During the late 1930s, González's work in the abstract style, like Cactus Man I, had a major influence on avant-garde sculpture. The human figure is synthesized with the cactus to connect the Spanish peasant with the land. Like the cactus, the peasant has the ability to survive harsh conditions and to protect himself. With a sense of humor, the nails resemble both cactus spines and whiskers, and the tiny head is quixotic. The short tubular fingers look like gun barrels, and both the arm rising vertically and the drum on the left resemble machine gun housing, so that the figure seems both armed and armored. In some preliminary drawings, the artist depicted the figure as screaming, but in this finished work he conveys a presence of unyielding resistance.
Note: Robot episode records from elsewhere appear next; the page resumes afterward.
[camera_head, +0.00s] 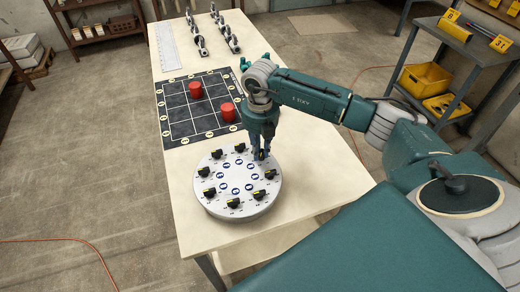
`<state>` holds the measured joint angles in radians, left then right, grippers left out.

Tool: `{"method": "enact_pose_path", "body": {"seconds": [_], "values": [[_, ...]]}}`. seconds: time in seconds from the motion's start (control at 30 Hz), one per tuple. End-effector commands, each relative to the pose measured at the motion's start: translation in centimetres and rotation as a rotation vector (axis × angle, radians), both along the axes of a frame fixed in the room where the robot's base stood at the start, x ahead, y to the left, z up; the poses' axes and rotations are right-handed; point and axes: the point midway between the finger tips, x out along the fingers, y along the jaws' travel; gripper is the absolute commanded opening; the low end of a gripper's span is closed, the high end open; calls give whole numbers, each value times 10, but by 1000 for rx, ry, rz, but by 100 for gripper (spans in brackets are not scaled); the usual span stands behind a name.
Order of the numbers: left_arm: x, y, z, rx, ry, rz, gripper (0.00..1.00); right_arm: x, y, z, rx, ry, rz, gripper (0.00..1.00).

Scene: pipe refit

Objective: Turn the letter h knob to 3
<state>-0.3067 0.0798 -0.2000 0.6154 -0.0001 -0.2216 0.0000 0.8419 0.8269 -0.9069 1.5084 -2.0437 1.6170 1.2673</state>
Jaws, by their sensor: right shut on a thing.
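A round white dial plate (236,187) lies on the front part of the table, with several black knobs around its rim and blue letter marks inside them. The letters are too small to read. My right gripper (261,152) points down at the plate's upper right edge and is shut on a black knob (262,156), which is partly hidden by the fingers. Another knob (233,203) shows clearly at the plate's near side. I cannot tell which knob bears the letter h or what number the held one points to. My left gripper is not in view.
The pale table (310,180) also holds a black grid mat (175,113) with two red cylinders, one of them this cylinder (196,90), behind the plate. Metal fittings (198,42) stand at the far end. A shelf with yellow bins (425,79) stands at the right.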

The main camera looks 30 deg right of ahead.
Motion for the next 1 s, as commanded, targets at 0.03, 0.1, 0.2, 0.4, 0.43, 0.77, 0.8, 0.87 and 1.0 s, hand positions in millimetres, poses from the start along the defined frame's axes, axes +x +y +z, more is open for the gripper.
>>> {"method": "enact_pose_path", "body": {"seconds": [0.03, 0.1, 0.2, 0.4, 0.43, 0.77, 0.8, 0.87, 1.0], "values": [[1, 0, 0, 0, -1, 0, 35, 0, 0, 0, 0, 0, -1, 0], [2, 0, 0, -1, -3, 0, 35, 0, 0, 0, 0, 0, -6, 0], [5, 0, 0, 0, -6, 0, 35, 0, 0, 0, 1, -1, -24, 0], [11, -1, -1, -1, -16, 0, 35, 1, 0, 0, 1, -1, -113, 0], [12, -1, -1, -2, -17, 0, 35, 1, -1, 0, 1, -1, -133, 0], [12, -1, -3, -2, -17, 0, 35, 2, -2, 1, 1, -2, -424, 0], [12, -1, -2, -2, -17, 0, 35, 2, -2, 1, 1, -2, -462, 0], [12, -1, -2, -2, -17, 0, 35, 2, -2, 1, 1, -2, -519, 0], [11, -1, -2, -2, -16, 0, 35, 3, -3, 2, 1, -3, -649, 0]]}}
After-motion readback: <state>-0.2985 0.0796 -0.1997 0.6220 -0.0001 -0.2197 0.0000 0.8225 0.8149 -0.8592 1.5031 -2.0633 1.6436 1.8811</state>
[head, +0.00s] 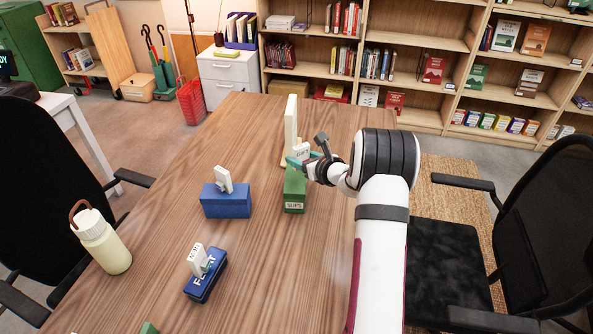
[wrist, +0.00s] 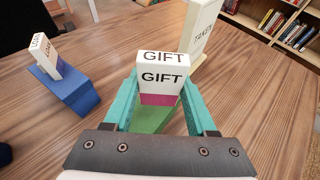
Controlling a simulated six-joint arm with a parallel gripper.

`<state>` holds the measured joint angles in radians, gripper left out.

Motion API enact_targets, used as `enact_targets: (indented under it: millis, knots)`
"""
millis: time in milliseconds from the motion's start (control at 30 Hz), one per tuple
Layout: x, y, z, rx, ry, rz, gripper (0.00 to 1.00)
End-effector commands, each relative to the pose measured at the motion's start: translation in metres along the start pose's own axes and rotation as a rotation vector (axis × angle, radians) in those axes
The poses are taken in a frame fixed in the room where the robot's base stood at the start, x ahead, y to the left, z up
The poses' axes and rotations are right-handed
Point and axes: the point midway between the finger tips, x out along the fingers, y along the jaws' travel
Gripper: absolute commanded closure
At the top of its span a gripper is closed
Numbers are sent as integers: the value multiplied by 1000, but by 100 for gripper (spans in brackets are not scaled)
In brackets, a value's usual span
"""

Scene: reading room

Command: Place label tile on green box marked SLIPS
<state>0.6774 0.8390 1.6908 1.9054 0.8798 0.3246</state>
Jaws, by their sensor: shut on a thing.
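A white label tile reading GIFT, with a magenta lower band (wrist: 160,82), stands upright between the teal fingers of my gripper (head: 302,162). The tile also shows in the head view (head: 301,151). My gripper is shut on it. The green box (head: 294,194) marked SLIPS lies on the table directly under the gripper. In the wrist view, part of the green box (wrist: 152,120) shows below the tile between the fingers. I cannot tell whether the tile's bottom edge touches the box. The fingers hide the far end of the box.
A tall cream block (wrist: 200,24) reading TAKEN stands just behind. A blue box (head: 226,207) with a tile on it is to the left. Another blue box (head: 205,282) with a tile is nearer. A cream bottle (head: 103,243) stands at the left edge. Bare wood (head: 265,270) lies between.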

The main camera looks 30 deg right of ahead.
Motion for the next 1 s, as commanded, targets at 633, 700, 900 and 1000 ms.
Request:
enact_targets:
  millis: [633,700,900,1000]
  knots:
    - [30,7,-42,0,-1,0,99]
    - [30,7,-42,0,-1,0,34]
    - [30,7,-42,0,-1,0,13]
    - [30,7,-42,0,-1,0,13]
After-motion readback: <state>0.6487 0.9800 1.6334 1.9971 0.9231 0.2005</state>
Cast bronze and iron nails - Museu Nacional d'Art de Catalunya, Barcelona, Spain
Screaming Head with a White Veil
From April 1941 to May 1941, the artist completed eight drawings of a woman with a veil of which this is the last. The first drawings were more realistic in style, but the later works, as shown here, are agonized and distorted and influenced by Cubism and African masks. Originally wanting to depict the Virgin Mary, he creates a figure, shrouded in white, the color of mourning, to evoke her as suffering the anguish of humanity during World War II. In its focus on a scream, the work revisits The Screaming Head of Montserrat, but the Cubist treatment emphasizes an element of outrage. Divided into light and dark planes, the face suggests a sensibility torn into pieces by conflict, and the mouth depicted in profile seems to shout into the darkest area in the drawing, as if to denounce the impending darkness that would engulf Spain.